Marianne Ihlen étant native de la Norvège, la mouture diffusée là-bas, et surtout son premier épisode, seront différents de ceux d’ici, et plus axés sur cette dernière. D’ailleurs, c’est beaucoup la famille Ihlen qui a fourni les archives nécessaires (comme de la correspondance entre les amoureux) aux auteurs Øystein Karlsen et Jo Nesbø, qui ont bien sûr dû réinterpréter certains faits pour les besoins du récit.
Tout a été tourné en anglais. Sur Crave, trois versions de So Long, Marianne seront disponibles : en anglais avec ou sans sous-titres, et doublée en français (avec les voix d’Alexandre Bacon et de Rachel Graton dans les rôles-titres).

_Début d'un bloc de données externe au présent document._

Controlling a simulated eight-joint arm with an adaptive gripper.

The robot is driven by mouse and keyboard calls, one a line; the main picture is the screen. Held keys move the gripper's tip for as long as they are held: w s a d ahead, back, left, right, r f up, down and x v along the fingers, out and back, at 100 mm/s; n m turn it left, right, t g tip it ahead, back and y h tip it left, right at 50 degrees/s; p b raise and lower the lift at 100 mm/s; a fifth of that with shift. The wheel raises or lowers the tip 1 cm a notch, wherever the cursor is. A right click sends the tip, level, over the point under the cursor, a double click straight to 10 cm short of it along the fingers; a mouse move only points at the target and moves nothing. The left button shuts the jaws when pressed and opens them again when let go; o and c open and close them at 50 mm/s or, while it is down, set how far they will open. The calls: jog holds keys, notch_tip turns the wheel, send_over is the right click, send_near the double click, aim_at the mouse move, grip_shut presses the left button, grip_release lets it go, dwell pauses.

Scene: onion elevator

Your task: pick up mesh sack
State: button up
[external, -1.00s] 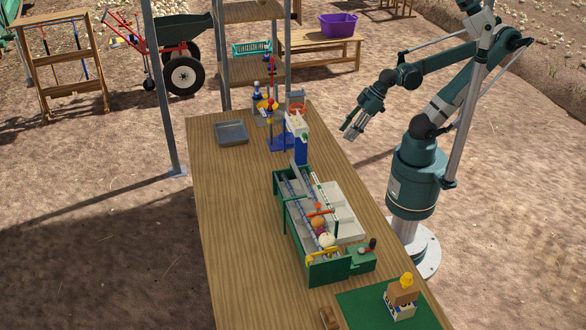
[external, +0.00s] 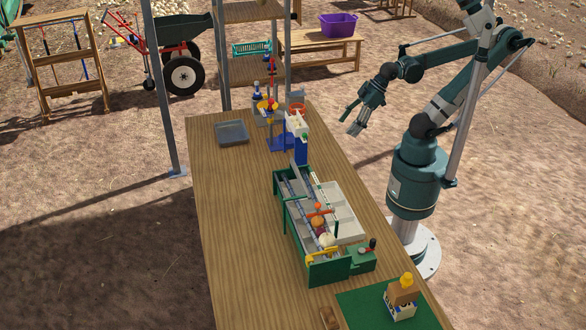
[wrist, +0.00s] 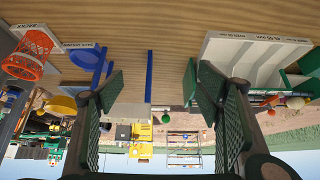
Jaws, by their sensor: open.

Les acteurs québécois Macha Grenon (Masha Cohen, la mère de Leonard, devenue veuve jeune, qui reconnait la fibre artistique de son garçon, mais le pousse à aller travailler à l’usine de son oncle pour lui assurer une stabilité), Éric Bruneau (Robert Hershorn, un ami de Cohen), Kim Lévesque-Lizotte (une femme inspirée de Monique Mercure, qui avait croisé le chemin du couple à Montréal), Robin Lhoumeau (un dealer) et Patrick Watson (dans le rôle d’un chanteur, qui a aussi fignolé la musique de l’émission) apparaissent dans des rôles secondaires et ont prêté leur propre voix pour la surimpression française.
Les deux premiers épisodes d’À Marianne de Leonard (So Long, Marianne) seront disponibles sur Crave ce vendredi, 27 septembre.
Les six suivants y seront déposés à raison d’un par semaine.